Si el objetivo de Obama era llevar a Irán a esa situación, empezando con un acuerdo nuclear, ¿qué tan probable era que atacaría a Siria como consecuencia de sus ataques químicos, habiendo trazado incluso una “línea roja” en 2012? De forma semejante, Teherán no deseaba una fuerza rebelde con un financiamiento y un entrenamiento más agresivos en Siria, además de contar con el apoyo de Occidente, y Obama no ha hecho mucho para proporcionar uno (Al-Jubeir, en una conferencia de prensa realizada el 29 de septiembre, dijo simplemente: “Si hubiera habido una acción más firme [allí], no estaríamos en la situación en la que estamos”).

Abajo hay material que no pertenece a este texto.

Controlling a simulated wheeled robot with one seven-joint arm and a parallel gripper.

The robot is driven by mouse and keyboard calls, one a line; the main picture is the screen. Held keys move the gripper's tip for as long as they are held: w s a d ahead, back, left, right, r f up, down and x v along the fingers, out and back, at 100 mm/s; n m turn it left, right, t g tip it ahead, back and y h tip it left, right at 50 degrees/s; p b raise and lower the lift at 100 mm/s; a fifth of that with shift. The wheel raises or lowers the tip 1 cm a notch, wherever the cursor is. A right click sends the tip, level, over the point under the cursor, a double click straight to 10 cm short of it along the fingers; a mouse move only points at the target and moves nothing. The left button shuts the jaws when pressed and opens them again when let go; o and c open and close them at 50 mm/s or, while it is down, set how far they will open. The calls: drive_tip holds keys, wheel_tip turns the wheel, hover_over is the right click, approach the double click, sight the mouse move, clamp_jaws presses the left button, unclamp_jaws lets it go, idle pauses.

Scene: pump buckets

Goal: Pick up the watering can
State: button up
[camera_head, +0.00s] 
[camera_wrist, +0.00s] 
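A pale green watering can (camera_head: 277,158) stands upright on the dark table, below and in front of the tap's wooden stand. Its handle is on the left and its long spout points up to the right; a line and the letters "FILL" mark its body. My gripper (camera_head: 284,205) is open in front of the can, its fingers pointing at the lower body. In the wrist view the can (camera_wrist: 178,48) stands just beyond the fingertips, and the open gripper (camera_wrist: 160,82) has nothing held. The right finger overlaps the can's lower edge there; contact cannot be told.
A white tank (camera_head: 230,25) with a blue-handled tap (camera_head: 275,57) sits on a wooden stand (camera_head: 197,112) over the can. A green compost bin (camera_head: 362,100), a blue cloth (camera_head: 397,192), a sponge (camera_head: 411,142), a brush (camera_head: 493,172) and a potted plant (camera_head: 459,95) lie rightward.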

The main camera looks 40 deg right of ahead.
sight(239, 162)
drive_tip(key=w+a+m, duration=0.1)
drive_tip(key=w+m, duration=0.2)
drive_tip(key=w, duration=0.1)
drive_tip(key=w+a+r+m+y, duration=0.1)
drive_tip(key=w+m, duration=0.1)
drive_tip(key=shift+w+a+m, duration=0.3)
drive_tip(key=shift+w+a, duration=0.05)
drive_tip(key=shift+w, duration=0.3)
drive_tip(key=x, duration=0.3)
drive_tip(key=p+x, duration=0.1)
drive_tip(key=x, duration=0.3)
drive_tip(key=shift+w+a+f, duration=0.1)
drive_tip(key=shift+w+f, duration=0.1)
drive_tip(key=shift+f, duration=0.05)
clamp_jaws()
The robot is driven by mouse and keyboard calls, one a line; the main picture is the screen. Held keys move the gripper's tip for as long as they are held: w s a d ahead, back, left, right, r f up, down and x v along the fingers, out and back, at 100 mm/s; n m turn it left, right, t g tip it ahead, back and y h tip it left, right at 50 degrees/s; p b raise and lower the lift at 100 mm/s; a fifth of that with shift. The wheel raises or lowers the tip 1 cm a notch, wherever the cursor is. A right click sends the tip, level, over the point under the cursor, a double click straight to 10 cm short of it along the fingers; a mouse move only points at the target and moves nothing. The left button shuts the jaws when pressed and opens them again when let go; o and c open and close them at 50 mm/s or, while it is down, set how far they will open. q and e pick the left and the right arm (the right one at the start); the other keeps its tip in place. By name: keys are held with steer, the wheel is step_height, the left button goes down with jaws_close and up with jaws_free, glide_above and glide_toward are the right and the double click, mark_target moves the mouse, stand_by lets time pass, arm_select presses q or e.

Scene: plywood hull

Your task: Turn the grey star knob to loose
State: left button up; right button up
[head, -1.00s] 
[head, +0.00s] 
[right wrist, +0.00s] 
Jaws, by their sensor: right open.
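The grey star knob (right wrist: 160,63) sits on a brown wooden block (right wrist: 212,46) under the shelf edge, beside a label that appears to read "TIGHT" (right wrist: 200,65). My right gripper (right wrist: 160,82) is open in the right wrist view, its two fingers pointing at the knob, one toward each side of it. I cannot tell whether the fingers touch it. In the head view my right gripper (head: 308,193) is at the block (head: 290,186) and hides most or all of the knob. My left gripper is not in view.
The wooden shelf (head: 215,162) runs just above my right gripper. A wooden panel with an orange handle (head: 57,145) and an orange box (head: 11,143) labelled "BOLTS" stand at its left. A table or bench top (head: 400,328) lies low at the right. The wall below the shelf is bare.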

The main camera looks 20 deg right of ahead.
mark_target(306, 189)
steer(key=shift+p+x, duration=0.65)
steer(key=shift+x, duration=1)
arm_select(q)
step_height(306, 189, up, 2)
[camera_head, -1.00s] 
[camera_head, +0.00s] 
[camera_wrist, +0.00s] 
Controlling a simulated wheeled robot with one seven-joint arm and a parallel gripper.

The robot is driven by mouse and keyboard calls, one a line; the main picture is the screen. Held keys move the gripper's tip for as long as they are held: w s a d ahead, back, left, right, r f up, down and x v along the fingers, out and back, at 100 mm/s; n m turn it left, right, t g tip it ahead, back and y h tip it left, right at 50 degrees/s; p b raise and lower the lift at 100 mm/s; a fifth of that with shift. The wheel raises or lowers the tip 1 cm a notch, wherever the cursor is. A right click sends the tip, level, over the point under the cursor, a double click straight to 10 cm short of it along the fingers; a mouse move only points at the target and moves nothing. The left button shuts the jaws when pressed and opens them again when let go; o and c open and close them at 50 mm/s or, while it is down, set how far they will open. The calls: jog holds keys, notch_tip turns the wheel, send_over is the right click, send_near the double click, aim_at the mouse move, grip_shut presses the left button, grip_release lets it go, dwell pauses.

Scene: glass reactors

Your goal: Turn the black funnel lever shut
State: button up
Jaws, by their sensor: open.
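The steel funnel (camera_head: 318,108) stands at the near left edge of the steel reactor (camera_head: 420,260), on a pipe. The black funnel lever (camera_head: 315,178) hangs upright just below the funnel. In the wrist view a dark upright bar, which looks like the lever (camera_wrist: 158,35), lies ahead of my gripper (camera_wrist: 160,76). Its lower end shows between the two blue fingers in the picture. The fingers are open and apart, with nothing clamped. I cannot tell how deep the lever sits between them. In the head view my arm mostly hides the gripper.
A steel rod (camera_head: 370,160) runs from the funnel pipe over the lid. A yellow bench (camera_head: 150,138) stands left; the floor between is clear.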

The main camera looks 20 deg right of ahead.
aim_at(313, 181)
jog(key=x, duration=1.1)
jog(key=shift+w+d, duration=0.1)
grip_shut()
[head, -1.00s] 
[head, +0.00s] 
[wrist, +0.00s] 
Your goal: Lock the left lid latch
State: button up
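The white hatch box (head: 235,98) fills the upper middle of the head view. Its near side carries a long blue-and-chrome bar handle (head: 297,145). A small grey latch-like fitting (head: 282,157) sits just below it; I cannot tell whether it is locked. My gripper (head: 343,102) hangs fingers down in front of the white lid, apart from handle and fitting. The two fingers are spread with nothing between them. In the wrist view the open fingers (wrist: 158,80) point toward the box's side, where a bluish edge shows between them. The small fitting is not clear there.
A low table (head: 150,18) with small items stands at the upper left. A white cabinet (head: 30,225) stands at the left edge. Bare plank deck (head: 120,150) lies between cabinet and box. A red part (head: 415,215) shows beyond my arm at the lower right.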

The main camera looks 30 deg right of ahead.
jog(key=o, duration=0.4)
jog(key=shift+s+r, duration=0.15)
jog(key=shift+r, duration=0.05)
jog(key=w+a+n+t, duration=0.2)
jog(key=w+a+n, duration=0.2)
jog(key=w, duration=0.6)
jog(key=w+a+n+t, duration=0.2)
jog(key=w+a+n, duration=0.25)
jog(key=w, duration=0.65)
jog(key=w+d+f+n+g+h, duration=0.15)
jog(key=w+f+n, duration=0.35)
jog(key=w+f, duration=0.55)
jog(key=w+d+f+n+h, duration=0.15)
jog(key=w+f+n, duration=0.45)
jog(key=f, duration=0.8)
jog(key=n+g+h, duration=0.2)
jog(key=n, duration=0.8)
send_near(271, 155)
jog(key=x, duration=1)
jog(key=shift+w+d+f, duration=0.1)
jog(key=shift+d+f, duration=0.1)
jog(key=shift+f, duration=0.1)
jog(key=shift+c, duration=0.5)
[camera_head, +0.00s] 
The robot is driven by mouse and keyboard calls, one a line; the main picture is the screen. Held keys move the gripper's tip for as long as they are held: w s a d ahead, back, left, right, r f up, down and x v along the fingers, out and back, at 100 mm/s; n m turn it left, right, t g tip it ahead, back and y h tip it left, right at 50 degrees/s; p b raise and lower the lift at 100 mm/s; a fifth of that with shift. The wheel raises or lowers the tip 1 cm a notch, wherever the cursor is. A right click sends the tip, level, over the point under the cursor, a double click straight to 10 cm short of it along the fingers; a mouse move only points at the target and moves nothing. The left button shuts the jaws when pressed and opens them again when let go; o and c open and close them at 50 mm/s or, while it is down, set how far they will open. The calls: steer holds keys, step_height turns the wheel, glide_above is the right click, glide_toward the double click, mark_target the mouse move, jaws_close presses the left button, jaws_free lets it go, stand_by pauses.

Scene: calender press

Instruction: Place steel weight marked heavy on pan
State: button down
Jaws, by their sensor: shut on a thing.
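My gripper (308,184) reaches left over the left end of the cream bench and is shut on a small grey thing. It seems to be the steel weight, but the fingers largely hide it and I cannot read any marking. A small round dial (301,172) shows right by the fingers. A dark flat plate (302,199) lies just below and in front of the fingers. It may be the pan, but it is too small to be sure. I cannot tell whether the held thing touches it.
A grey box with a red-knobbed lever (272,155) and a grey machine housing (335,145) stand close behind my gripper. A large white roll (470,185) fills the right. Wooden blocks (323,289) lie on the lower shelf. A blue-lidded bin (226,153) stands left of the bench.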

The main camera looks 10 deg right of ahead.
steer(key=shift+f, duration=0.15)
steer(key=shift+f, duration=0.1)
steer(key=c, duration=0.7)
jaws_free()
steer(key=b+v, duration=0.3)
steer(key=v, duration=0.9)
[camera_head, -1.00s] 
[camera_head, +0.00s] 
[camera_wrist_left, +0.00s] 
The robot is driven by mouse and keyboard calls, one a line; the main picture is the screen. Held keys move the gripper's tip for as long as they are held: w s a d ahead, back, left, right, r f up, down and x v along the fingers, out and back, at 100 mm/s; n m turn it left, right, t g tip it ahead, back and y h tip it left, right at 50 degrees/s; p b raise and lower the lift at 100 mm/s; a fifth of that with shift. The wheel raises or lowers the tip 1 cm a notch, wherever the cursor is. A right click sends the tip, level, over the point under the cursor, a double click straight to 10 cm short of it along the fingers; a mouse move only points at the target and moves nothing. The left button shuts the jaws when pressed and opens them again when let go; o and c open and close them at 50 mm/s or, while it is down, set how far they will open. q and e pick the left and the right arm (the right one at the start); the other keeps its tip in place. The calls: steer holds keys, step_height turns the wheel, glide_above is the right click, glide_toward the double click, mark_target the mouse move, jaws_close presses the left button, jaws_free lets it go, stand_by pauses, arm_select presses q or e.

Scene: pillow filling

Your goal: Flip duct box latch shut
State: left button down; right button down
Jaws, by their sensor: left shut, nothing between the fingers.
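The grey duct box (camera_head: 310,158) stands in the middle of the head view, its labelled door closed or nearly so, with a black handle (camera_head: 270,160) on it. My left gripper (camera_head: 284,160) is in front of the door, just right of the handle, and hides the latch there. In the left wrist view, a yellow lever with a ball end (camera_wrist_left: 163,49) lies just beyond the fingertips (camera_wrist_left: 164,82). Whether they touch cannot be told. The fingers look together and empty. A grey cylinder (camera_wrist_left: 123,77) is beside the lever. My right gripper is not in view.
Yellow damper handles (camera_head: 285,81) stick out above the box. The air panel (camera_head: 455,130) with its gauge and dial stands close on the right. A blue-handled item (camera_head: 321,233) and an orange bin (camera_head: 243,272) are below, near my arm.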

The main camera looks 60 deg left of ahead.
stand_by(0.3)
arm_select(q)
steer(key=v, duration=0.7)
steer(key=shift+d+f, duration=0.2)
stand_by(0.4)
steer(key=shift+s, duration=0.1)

Esta relativa inactividad ha engendrado sospechas tóxicas entre todos los aliados tradicionales de Washington en la región, sospechas que pocas veces se expresan públicamente, pero que se han consolidado durante los últimos dieciocho meses. En pocas palabras, ellos creen que el gobierno de Obama no sólo se ha retirado de Oriente Medio, sino que además ha cambiado de bando, al apoyar a Irán en busca de ese “equilibrio” del que habló el presidente el año pasado. La Casa Blanca ha negado esto de manera constante y furiosa. Ahora, con Putin en Siria y Obama a sólo quince meses de su retiro de la Casa Blanca, la probabilidad de que Estados Unidos haga algo importante para cambiar el statu quo en el terreno es remota.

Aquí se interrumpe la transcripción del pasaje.